You are a pioneer in combining new media, art and technology. What is personally your most significant achievement?
Already as a young artist and engineering student, I was very excited about the idea of combining art, technology and society. Now, having been for almost 25 years the head of Ars Electronica it is great to see, that it’s work is still extremely valuable.
Our aim isto better understand the dynamics between arts and technology and to equally benefit the technology, art and cultural areas.
At the start of Ars Electronica there were only a few players in the field. We started from the desert, now we are a nice park and I hope in the future we are a very vital forest nurturing artistic thinking in the society.
Which technologies are you now working with?
Machine learning and artificial intelligence, as they are so inspirational as well as frightening ones. I think Europe has a big chance to remain a global big player in these fields by finding a third way between the data capitalism of the USA and the data totalitarianism of China. Maybe we can develop a kind of data humanism. Our data protection rules are a very good first torchlight in the vast darkness of companies just owning every data of the people.
I would like to join the forces of Ars Electronica, Aalto Media Lab and other relevant players in developing human-centered technology and in humanizing technologies through art.
You are preparing a robotic show for the Tokyo Olympics 2020, what is this about?
It is a project with NTT Communications, a big Japanese telecom corporation. There will be a swarm of 50 robots driving on the ground. Each robot will have a table-sized high-resolution screen on top of them. Technically it is 50 moving screens that are controlled with a swarm operating system. The swarm can reconfigure itself as part of the show: in one moment there can be 50 robots in a long row and in the next minute they can create a circle or one big screen. Two Japanese artists will provide visual art for the autonomous swarm of the robotic screens.
How do you see the status of Aalto Media Lab in the international field?
Aalto Media Lab is one of the pioneering labs in Europe in bringing together arts and technology. It was founded in 1994 and is certainly one of the few who has been able to sustain for such a long time. One of the most important points in making impact is durability. At the end it’s much more a process of nurturing than exploiting creativity.
I also admire the very strong international approach of the Media Lab. It is an open-minded international and interdisciplinary society with students and researchers from all around the world.
Aalto University is educating game changers for the society. Which kind of skills should they have?

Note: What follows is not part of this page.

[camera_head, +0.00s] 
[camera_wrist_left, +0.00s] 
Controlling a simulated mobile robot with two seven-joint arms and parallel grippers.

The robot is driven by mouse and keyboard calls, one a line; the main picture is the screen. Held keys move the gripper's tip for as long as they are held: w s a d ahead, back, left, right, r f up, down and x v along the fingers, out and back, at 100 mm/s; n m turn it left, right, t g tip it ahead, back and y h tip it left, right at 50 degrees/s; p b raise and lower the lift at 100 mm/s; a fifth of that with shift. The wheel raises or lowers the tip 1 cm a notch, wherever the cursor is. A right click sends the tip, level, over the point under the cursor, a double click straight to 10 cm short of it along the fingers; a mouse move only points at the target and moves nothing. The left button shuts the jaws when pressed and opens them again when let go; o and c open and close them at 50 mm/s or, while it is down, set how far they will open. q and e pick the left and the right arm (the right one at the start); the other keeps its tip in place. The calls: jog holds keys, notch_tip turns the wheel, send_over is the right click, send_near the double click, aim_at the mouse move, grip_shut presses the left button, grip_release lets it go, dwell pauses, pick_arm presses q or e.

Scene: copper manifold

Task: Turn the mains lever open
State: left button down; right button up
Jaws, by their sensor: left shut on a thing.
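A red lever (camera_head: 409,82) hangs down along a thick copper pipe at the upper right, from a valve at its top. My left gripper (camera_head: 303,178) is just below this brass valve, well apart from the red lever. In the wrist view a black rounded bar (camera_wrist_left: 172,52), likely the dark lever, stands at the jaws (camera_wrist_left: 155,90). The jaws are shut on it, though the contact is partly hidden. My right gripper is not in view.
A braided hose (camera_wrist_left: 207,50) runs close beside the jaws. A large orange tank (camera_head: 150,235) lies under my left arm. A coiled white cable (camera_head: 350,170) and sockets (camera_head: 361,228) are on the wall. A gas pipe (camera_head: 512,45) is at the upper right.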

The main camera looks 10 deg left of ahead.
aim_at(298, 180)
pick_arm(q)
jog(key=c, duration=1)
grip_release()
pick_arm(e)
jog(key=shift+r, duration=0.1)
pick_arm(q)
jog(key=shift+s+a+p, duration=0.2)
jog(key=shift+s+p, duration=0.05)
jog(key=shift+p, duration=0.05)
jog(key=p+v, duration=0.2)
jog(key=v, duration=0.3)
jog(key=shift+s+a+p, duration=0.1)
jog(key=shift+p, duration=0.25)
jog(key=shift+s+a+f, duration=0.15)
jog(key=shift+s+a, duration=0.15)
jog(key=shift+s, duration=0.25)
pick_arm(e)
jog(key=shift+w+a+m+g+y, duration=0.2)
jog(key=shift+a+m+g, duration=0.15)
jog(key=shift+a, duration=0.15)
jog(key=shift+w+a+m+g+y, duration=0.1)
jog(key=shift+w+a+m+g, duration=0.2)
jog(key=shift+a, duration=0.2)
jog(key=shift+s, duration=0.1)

First you need a very good basic understanding of the technologies you are dealing with. But if we only educate good engineers, we are very good in solving today’s problems. Game changers, in turn, are also able to recognize new possibilities behind problems. This is where creativity steps in. Looking at the problems of our world through the eyes of the artist is something all students can learn from. Sometimes it is not just a straight solution to a problem, but a completely different way of doing things. This is what game-changing is all about.
How do you see the future of Ars Electronica?
The best thing I can hope and dream for is to be as relevant player as we are now.
We have just completely redesigned the Ars Electronica Center dedicating the exhibitions to artificial intelligence. In ten years, we may speak of totally different technologies. I hope that also at that time we will be among the first players dealing with those topics.
I also hope that the society at large, also the politics, learn to recognize and appreciate the qualities of artistic thinking and research. We could save a lot of pain and troubles in the future if we would listen to what the artists are envisioning and telling us.